Prompt — Only those lines running from the line that contains "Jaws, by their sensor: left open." through the end of the material are to be written out, each exactly as shown.

Information provided —

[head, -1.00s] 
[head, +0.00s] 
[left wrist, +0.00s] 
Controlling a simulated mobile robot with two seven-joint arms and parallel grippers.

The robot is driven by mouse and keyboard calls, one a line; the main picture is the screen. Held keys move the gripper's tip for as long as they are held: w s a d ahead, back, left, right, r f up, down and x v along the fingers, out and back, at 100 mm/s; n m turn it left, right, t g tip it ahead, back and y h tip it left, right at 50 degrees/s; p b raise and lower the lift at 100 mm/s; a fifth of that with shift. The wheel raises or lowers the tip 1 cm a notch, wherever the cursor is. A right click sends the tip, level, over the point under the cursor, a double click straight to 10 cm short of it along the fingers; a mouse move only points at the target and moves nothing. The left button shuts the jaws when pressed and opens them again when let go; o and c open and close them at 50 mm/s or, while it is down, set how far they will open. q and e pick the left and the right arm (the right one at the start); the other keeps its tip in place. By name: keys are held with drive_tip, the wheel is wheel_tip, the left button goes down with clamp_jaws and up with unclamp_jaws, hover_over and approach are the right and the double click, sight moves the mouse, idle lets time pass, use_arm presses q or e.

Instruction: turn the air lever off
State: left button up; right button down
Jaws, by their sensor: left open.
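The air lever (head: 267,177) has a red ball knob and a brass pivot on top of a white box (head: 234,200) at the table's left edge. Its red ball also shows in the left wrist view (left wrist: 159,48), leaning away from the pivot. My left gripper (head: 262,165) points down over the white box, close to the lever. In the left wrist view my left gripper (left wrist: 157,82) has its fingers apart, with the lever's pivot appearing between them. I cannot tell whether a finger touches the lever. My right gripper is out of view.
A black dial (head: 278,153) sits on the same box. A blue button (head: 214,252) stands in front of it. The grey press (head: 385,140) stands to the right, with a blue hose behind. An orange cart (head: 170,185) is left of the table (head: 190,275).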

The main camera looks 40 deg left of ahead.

Task solution —
Jaws, by their sensor: left open.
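The air lever (head: 267,177) has a red ball knob and a brass pivot on top of a white box (head: 234,200) at the table's left edge. Its red ball also shows in the left wrist view (left wrist: 159,48), leaning away from the pivot. My left gripper (head: 262,165) points down over the white box, close to the lever. In the left wrist view my left gripper (left wrist: 157,82) has its fingers apart, with the lever's pivot appearing between them. I cannot tell whether a finger touches the lever. My right gripper is out of view.
A black dial (head: 278,153) sits on the same box. A blue button (head: 214,252) stands in front of it. The grey press (head: 385,140) stands to the right, with a blue hose behind. An orange cart (head: 170,185) is left of the table (head: 190,275).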

The main camera looks 40 deg left of ahead.

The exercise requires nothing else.